◆ Instructions to follow
Exactly reproduce each entry, leaving out nothing.

**** Extracted information

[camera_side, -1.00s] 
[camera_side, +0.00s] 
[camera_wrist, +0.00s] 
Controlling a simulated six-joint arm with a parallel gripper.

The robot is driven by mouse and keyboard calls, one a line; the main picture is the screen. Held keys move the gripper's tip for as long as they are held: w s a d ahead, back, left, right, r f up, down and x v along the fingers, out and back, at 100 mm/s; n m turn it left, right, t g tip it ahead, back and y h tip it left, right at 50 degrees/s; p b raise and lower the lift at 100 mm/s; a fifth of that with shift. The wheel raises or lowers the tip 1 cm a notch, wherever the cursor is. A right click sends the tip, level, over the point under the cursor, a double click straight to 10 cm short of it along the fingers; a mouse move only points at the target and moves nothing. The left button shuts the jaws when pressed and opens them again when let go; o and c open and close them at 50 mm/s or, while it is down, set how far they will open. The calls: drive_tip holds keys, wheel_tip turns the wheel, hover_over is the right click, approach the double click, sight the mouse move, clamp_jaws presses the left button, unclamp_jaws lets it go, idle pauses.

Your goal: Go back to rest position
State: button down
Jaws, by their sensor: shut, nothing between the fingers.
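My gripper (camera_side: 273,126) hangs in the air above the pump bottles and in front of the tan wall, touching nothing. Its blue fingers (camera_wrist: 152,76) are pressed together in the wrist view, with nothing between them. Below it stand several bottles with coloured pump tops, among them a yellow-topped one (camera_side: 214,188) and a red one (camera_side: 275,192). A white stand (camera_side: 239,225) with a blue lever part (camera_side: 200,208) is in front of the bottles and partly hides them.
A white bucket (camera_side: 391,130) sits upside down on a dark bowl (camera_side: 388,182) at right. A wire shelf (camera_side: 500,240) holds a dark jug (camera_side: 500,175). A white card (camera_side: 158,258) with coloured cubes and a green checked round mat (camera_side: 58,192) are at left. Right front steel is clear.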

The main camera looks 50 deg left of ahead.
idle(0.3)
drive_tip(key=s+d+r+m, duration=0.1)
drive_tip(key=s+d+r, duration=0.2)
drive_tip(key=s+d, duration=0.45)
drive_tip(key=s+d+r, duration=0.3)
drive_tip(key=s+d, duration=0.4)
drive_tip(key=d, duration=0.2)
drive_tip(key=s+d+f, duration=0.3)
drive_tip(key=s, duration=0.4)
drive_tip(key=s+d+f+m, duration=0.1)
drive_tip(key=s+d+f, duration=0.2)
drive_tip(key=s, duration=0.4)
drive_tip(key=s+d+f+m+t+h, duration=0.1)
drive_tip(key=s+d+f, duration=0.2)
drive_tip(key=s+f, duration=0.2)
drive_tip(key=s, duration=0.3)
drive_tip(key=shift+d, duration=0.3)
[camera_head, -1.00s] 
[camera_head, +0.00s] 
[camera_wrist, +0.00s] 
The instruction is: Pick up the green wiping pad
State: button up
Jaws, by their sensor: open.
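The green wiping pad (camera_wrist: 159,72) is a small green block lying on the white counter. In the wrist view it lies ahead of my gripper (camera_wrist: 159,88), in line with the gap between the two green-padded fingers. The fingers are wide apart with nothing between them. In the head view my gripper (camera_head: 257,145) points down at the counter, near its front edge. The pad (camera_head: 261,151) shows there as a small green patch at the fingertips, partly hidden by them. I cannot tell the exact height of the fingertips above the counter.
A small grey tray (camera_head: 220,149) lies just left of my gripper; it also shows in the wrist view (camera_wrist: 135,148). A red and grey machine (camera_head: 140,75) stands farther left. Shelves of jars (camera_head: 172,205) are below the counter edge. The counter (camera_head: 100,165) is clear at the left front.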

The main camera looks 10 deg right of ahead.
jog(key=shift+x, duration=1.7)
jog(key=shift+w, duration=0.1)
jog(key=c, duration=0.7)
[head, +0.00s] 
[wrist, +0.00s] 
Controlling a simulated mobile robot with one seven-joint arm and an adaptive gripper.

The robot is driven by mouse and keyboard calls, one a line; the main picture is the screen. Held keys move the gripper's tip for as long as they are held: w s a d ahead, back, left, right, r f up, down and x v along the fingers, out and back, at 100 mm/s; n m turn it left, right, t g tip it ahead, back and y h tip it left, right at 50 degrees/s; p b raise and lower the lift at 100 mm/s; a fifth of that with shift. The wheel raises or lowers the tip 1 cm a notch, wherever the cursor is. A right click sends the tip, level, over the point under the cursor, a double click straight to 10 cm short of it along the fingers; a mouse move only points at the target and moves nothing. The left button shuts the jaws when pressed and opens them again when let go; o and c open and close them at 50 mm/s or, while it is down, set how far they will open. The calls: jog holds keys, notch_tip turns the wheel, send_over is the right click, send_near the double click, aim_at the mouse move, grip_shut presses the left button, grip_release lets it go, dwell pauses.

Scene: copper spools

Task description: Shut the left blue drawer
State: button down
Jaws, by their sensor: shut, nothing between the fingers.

********

◆ Answer to this exercise
[camera_side, -1.00s] 
[camera_side, +0.00s] 
[camera_wrist, +0.00s] 
Controlling a simulated six-joint arm with a parallel gripper.

The robot is driven by mouse and keyboard calls, one a line; the main picture is the screen. Held keys move the gripper's tip for as long as they are held: w s a d ahead, back, left, right, r f up, down and x v along the fingers, out and back, at 100 mm/s; n m turn it left, right, t g tip it ahead, back and y h tip it left, right at 50 degrees/s; p b raise and lower the lift at 100 mm/s; a fifth of that with shift. The wheel raises or lowers the tip 1 cm a notch, wherever the cursor is. A right click sends the tip, level, over the point under the cursor, a double click straight to 10 cm short of it along the fingers; a mouse move only points at the target and moves nothing. The left button shuts the jaws when pressed and opens them again when let go; o and c open and close them at 50 mm/s or, while it is down, set how far they will open. The calls: drive_tip holds keys, wheel_tip turns the wheel, hover_over is the right click, approach the double click, sight the mouse move, clamp_jaws presses the left button, unclamp_jaws lets it go, idle pauses.

Your goal: Go back to rest position
State: button down
Jaws, by their sensor: shut, nothing between the fingers.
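My gripper (camera_side: 273,126) hangs in the air above the pump bottles and in front of the tan wall, touching nothing. Its blue fingers (camera_wrist: 152,76) are pressed together in the wrist view, with nothing between them. Below it stand several bottles with coloured pump tops, among them a yellow-topped one (camera_side: 214,188) and a red one (camera_side: 275,192). A white stand (camera_side: 239,225) with a blue lever part (camera_side: 200,208) is in front of the bottles and partly hides them.
A white bucket (camera_side: 391,130) sits upside down on a dark bowl (camera_side: 388,182) at right. A wire shelf (camera_side: 500,240) holds a dark jug (camera_side: 500,175). A white card (camera_side: 158,258) with coloured cubes and a green checked round mat (camera_side: 58,192) are at left. Right front steel is clear.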

The main camera looks 50 deg left of ahead.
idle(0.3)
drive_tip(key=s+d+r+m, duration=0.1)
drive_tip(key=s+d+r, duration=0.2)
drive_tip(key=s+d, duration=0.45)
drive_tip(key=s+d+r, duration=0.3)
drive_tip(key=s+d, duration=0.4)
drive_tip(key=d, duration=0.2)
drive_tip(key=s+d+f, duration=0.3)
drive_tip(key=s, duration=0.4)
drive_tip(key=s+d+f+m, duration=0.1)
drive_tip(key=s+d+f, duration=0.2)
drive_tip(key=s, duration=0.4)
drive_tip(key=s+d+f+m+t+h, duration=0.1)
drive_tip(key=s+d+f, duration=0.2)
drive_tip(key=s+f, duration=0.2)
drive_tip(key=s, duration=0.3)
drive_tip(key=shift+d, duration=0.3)
[camera_head, -1.00s] 
[camera_head, +0.00s] 
[camera_wrist, +0.00s] 
The instruction is: Pick up the green wiping pad
State: button up
Jaws, by their sensor: open.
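The green wiping pad (camera_wrist: 159,72) is a small green block lying on the white counter. In the wrist view it lies ahead of my gripper (camera_wrist: 159,88), in line with the gap between the two green-padded fingers. The fingers are wide apart with nothing between them. In the head view my gripper (camera_head: 257,145) points down at the counter, near its front edge. The pad (camera_head: 261,151) shows there as a small green patch at the fingertips, partly hidden by them. I cannot tell the exact height of the fingertips above the counter.
A small grey tray (camera_head: 220,149) lies just left of my gripper; it also shows in the wrist view (camera_wrist: 135,148). A red and grey machine (camera_head: 140,75) stands farther left. Shelves of jars (camera_head: 172,205) are below the counter edge. The counter (camera_head: 100,165) is clear at the left front.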

The main camera looks 10 deg right of ahead.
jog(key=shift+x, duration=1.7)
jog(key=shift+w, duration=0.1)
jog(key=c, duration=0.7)
[head, +0.00s] 
[wrist, +0.00s] 
Controlling a simulated mobile robot with one seven-joint arm and an adaptive gripper.

The robot is driven by mouse and keyboard calls, one a line; the main picture is the screen. Held keys move the gripper's tip for as long as they are held: w s a d ahead, back, left, right, r f up, down and x v along the fingers, out and back, at 100 mm/s; n m turn it left, right, t g tip it ahead, back and y h tip it left, right at 50 degrees/s; p b raise and lower the lift at 100 mm/s; a fifth of that with shift. The wheel raises or lowers the tip 1 cm a notch, wherever the cursor is. A right click sends the tip, level, over the point under the cursor, a double click straight to 10 cm short of it along the fingers; a mouse move only points at the target and moves nothing. The left button shuts the jaws when pressed and opens them again when let go; o and c open and close them at 50 mm/s or, while it is down, set how far they will open. The calls: jog holds keys, notch_tip turns the wheel, send_over is the right click, send_near the double click, aim_at the mouse move, grip_shut presses the left button, grip_release lets it go, dwell pauses.

Scene: copper spools

Task description: Shut the left blue drawer
State: button down
Jaws, by their sensor: shut, nothing between the fingers.

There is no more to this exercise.